In bonus blogging excitement, our Sunday brunch plans include Anthony S, the newest blogger over at Alterdestiny and a frequent commenter here on m-pyre. Check Alterdestiny out right now for a perfect example of why I love their blog, by the way. The stories on the front page are as varied and interesting and smart and nerd-funny as it gets. And in future Alterdestiny excitement, the guys have finally smartened up and added a woman to their ranks. She hasn't started blogging yet, but once she does I expect Sarah J to kick some male Alterdestiny ass. Love it!

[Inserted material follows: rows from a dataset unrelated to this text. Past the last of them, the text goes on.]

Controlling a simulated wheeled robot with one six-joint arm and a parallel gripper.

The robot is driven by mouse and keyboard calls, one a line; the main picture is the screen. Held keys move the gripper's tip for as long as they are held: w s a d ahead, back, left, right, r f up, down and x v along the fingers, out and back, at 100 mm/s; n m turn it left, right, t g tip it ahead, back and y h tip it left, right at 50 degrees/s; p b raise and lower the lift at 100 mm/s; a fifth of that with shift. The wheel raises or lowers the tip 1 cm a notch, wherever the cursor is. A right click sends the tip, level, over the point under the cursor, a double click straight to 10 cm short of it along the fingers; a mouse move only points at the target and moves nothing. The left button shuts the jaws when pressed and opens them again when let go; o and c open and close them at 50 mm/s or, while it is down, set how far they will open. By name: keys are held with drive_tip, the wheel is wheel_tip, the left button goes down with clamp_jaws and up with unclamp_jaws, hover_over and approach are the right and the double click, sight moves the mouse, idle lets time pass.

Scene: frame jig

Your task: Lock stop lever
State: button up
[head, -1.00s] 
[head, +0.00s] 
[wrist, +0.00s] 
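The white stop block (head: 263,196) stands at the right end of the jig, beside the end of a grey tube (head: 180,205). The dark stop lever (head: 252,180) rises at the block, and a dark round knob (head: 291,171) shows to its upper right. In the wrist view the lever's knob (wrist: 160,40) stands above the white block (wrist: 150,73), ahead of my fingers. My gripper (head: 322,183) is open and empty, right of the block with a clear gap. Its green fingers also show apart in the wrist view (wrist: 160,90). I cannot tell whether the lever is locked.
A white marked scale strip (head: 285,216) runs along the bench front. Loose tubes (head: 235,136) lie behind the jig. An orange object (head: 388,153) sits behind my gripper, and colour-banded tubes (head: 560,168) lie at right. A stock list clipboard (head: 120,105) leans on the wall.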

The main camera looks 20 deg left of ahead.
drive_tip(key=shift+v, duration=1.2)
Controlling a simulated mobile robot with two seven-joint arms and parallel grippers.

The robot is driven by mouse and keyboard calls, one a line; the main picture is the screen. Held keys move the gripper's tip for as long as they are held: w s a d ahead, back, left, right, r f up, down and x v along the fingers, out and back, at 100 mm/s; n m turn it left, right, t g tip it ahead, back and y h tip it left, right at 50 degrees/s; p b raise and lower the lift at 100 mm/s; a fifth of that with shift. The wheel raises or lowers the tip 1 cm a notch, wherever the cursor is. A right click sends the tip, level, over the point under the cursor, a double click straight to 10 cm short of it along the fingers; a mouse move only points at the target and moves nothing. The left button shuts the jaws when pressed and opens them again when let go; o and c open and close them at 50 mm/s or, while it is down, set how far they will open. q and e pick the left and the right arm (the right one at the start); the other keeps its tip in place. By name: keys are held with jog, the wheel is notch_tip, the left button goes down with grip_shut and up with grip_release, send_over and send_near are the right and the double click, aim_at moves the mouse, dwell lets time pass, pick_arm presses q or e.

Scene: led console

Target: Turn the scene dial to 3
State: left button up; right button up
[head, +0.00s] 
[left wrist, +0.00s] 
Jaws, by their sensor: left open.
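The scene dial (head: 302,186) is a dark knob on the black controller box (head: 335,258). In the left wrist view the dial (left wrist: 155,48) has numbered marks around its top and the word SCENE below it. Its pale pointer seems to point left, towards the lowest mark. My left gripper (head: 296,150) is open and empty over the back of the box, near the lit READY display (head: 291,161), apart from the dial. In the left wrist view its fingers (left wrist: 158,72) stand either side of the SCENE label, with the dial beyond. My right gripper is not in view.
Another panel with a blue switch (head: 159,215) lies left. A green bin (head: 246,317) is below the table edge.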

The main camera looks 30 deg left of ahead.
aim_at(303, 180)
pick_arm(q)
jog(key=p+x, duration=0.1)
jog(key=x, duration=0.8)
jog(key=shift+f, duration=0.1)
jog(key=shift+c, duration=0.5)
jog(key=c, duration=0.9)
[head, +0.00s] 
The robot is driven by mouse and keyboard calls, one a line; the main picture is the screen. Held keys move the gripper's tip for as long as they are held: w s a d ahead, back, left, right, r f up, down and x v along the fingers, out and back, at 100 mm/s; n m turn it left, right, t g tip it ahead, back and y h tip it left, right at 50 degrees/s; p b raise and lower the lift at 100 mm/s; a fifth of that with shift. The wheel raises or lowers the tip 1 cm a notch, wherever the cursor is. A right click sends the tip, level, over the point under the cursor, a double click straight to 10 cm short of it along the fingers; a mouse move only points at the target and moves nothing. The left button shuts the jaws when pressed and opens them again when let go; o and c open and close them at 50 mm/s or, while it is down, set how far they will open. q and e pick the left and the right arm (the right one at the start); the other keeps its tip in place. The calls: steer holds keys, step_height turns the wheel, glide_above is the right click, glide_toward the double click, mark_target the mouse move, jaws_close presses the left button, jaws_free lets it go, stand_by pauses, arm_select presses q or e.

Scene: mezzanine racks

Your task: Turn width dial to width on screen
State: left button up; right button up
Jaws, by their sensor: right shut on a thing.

What else is happening this weekend?
Thursday, May 01, 2008
You know those moments when you feel yourself being propelled into behavior you know is irrational and should be avoided, but you just can't help yourself? My version is the Superwoman Complex. It gets me every time.
So in the future, remind me not to try to casually whip up a 100% made-from-scratch lasagna after work again, at least not if I actually have to stay at work until 5, the groceries aren't waiting at home for me, I haven't done any prep work, and I have to sneak in a workout and another errand before I can sleep.
Because while it was great fun pouring over lasagna recipes yesterday and creating my own, it probably should have been a Saturday activity. And while the three made-from-scratch sauces that I put into the lasagna - a bechamel, a Bolognese, and a classic tomato - were each delicious on their own and pretty wonderful when layered into one bite, it probably would have better to eat dinner before 10 p.m. And while my companion does enjoy watching me cook, he would probably enjoy it more if I wasn't getting increasingly antsy about the time and increasingly pissed about the composition of the lasagna when it was served.
That inner voice that demands of me domestic goddess, effective professional, passionate activist, and introspective writer all at once really needs to shut the hell up sometimes. Or I need to shut her up.
Shouldn't I be able to cut the first slice as perfectly as this one in the picture? And if the slices are never pretty, even though they taste delicious, should that really turn me into Bad Mood Maggie? Cue sympathy for Trevor.... NOW.